Gold price (XAU/USD) extended its record-breaking run for the fifth straight day on Thursday amid the emergence of fresh US Dollar (USD) selling. Despite the fact that several Federal Reserve (Fed) officials this week tried to push back against bets for a more aggressive policy easing, the markets are still pricing in a greater chance of another oversized rate cut in November. This overshadowed the better-than-expected US macro data and weighed heavily on the buck, benefiting the non-yielding yellow metal.
Apart from this, persistent geopolitical tensions stemming from the ongoing conflicts in the Middle East continue to drive haven flows and turn out to be another factor acting as a tailwind for the Gold price. That said, the prevalent risk-on mood across the global equity markets – bolstered by China's stimulus measures – caps any further gains for the XAU/USD. Investors also seem reluctant and prefer to wait on the sidelines ahead of Friday's release of the US Personal Consumption Expenditure (PCE) Price Index.
From a technical perspective, the Relative Strength Index (RSI) on the daily chart has been flashing overbought conditions and holding back bulls from placing fresh bets around the XAU/USD. That said, the recent breakout through a short-term ascending trend channel suggests that the path of least resistance for the Gold price is to the upside. Bulls, however, need to wait for some near-term consolidation or a modest pullback before positioning for an extension of the recent well-established uptrend.

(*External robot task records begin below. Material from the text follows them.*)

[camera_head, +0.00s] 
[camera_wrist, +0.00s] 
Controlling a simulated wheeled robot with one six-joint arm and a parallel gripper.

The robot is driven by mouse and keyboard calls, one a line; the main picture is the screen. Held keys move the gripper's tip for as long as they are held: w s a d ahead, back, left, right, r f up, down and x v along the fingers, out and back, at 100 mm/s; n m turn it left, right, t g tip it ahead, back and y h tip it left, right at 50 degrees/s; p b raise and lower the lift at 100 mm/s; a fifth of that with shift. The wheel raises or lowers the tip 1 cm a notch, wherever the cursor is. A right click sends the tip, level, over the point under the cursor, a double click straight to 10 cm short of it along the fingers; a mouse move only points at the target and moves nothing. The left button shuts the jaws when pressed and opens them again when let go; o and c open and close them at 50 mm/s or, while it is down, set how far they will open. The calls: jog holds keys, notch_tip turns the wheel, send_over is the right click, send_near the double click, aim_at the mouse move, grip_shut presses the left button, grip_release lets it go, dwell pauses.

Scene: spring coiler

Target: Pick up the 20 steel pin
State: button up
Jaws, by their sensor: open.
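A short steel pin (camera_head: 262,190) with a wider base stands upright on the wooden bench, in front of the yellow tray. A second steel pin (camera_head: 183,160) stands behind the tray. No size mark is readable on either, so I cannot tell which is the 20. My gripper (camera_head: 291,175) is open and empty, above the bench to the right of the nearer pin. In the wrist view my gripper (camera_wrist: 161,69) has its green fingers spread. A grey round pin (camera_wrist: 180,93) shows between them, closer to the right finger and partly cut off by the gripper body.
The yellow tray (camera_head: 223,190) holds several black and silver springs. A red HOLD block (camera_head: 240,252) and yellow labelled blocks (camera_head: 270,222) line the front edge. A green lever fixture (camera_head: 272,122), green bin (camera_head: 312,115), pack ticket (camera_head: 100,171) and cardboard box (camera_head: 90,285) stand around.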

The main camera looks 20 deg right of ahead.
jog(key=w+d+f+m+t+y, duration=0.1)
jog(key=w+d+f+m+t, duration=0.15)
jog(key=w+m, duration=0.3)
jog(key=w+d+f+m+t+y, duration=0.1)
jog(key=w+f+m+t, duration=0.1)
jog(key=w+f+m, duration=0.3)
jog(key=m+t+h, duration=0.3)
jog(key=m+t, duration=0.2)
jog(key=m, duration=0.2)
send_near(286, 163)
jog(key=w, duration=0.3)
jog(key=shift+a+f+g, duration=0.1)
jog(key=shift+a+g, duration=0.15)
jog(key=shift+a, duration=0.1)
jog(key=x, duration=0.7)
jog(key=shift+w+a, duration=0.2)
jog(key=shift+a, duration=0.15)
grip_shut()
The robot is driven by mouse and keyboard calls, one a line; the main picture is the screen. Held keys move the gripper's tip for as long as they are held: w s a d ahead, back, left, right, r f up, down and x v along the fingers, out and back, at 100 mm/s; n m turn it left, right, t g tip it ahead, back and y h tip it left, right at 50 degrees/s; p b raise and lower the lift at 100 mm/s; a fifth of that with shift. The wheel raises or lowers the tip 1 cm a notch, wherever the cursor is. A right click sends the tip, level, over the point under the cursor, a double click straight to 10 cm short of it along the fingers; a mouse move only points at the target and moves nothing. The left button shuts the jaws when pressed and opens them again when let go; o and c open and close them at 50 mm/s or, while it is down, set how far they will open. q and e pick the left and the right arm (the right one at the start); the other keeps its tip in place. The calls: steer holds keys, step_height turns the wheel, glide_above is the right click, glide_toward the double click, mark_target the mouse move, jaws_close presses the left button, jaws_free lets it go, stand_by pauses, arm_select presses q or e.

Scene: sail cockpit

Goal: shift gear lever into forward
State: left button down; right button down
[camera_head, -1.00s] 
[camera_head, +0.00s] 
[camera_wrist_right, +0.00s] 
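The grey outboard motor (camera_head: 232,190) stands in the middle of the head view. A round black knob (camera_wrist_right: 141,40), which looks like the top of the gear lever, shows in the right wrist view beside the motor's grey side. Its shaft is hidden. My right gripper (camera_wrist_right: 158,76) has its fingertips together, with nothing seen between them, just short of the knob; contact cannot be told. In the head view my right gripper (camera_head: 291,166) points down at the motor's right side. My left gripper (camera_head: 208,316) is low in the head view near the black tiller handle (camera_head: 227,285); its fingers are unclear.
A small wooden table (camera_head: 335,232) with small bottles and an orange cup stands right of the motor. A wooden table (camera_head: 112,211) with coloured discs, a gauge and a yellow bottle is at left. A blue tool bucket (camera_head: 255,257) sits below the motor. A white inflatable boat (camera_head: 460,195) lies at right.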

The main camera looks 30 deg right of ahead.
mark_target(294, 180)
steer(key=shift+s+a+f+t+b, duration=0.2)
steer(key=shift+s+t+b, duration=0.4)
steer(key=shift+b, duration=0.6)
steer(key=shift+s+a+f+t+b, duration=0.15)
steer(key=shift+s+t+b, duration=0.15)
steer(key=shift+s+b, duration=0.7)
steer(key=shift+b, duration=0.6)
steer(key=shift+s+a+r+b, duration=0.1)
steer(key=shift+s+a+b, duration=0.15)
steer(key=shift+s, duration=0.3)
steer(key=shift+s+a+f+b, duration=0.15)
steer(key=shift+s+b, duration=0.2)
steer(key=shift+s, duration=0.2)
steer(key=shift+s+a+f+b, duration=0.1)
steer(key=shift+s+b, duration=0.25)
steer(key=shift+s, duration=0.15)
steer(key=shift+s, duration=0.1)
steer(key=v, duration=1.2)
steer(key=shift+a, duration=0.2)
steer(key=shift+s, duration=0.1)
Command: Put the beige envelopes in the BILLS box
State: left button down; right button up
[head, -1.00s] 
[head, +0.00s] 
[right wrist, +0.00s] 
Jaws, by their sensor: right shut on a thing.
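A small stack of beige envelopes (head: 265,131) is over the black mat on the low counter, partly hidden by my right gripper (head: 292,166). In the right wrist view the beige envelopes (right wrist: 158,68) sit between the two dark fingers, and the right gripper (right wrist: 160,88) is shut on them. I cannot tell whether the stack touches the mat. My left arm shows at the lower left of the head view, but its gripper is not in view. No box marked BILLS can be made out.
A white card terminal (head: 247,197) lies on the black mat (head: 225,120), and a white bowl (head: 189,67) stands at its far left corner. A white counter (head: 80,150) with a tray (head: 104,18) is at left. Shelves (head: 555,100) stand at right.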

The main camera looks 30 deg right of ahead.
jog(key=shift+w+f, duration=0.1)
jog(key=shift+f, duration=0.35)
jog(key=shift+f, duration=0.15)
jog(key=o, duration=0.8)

Meanwhile, any meaningful dip could be seen as a buying opportunity near the channel resistance breakpoint, around the $2,625 region. This, in turn, should help limit the downside for the commodity near the $2,600 mark. The latter should act as a key pivotal point, which if broken decisively should pave the way for some meaningful downside in the near term.
Gold has played a key role in human’s history as it has been widely used as a store of value and medium of exchange. Currently, apart from its shine and usage for jewelry, the precious metal is widely seen as a safe-haven asset, meaning that it is considered a good investment during turbulent times. Gold is also widely seen as a hedge against inflation and against depreciating currencies as it doesn’t rely on any specific issuer or government.
Central banks are the biggest Gold holders. In their aim to support their currencies in turbulent times, central banks tend to diversify their reserves and buy Gold to improve the perceived strength of the economy and the currency. High Gold reserves can be a source of trust for a country’s solvency. Central banks added 1,136 tonnes of Gold worth around $70 billion to their reserves in 2022, according to data from the World Gold Council. This is the highest yearly purchase since records began. Central banks from emerging economies such as China, India and Turkey are quickly increasing their Gold reserves.
Gold has an inverse correlation with the US Dollar and US Treasuries, which are both major reserve and safe-haven assets. When the Dollar depreciates, Gold tends to rise, enabling investors and central banks to diversify their assets in turbulent times. Gold is also inversely correlated with risk assets. A rally in the stock market tends to weaken Gold price, while sell-offs in riskier markets tend to favor the precious metal.
The price can move due to a wide range of factors. Geopolitical instability or fears of a deep recession can quickly make Gold price escalate due to its safe-haven status. As a yield-less asset, Gold tends to rise with lower interest rates, while higher cost of money usually weighs down on the yellow metal. Still, most moves depend on how the US Dollar (USD) behaves as the asset is priced in dollars (XAU/USD). A strong Dollar tends to keep the price of Gold controlled, whereas a weaker Dollar is likely to push Gold prices up.